Some Weak Points of One Fast Cryptographic Checksum Algorithm and its Improvement +

Yue Jiang Huang *
Fred Cohen **

In this paper, we examine a previous fast cryptographic checksum algorithm used for maintaining the integrity of files in an information system. We find two flaws in the previous analysis in that it is possible to append information to a file and generate a new valid cryptographic checksum for the modified file, and in that it is possible to forge changes to blocks whose value is less than the modulus used in the scheme under examination. We then show how this method can be improved to eliminate these problems while still maintaining its other beneficial properties.

* Visiting scholar at the University of Cincinnati from Sichuan Communications Institute, PRC.

** Assistant Professor at the University of Cincinnati

+ This work was funded by a research grant from The Radon Project, PO Box 90069, Pittsburgh, PA 15213

1 - Introduction:

The increased use of electronic transmission and storage of information has given rise to a new requirement for security and authentication.

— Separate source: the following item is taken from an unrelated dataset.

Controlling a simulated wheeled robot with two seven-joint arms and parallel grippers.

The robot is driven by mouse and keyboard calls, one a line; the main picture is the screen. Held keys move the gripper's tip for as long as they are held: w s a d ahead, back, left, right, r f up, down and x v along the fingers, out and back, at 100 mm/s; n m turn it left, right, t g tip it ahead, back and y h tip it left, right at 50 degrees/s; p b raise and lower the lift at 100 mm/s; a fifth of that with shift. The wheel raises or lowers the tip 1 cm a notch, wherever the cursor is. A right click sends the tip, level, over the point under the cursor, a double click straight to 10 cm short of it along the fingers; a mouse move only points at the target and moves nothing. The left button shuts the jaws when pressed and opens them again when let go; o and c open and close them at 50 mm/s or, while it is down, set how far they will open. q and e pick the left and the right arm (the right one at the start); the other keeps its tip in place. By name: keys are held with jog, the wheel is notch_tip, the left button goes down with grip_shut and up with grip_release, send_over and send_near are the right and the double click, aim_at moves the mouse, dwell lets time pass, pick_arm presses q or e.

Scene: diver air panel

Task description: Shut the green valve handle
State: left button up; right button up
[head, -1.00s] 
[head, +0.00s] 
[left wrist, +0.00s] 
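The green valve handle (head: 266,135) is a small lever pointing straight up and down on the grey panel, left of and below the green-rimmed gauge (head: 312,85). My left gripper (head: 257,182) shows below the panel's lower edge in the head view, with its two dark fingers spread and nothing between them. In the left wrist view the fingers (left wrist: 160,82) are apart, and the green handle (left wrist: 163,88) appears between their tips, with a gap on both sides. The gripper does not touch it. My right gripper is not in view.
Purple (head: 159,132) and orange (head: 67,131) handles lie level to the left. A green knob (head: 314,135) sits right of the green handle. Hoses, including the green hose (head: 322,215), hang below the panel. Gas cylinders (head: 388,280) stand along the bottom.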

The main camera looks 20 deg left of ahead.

For the purpose of integrity, a cryptographic checksum is usually associated with the transmitted or stored information. When information is modified unintentionally or maliciously, such changes have a high probability of being detected after computation of the cryptographic checksum. In principle, the cryptographic checksum can be implemented using the block chaining mode of a strong block cipher system such as the RSA [1] or DES [2] to cipher the plaintext. The final enciphered block (or a part of it) is used as the checksum.

The main problems with these checksum schemes are that they require additional hardware, or in the absence of additional hardware, a large amount of time. As a result, some faster checksum schemes have been proposed [3,4]. These schemes employ functions to compress the plaintext in consort with cryptographic transforms to dramatically reduce computation time while providing a high degree of assurance against forgery. A problem can arise if the compressive functions are not well considered in that an attacker may find a weak point which can be exploited to forge an illicit modification.

In this paper, we cryptanalyze the scheme found in [3], point out two potential drawbacks with the proposed scheme, and propose a modification to overcome these problems.

2 - The Previous Scheme

The scheme proposed in [3] is as follows:

Step 1: Select an RSA key K=(ke,M) and a user specified seed S
Step 2: Set Q=S
Step 3: Set Q=RSA((Q XOR filename),K)
Step 4: Set Q=1+[C(B) mod (Q-1)] where:
        B is the next block of the plaintext file P
        C(B) is the compressed version of B
Step 5: Set Q=RSA(Q,K)
Step 6: If not done, goto 4 else, Q is the checksum
Algorithm 1 - The Previous Algorithm

As indicated in [3], there is no reason to keep K secret. Since the deciphering key (kd,M) is left ungenerated and the RSA is quite strong against all known attacks which attempt to derive kd from ke and M, no one can attack the scheme by deciphering the RSA using current results. Unfortunately, the algorithm as it stands can be attacked in another way.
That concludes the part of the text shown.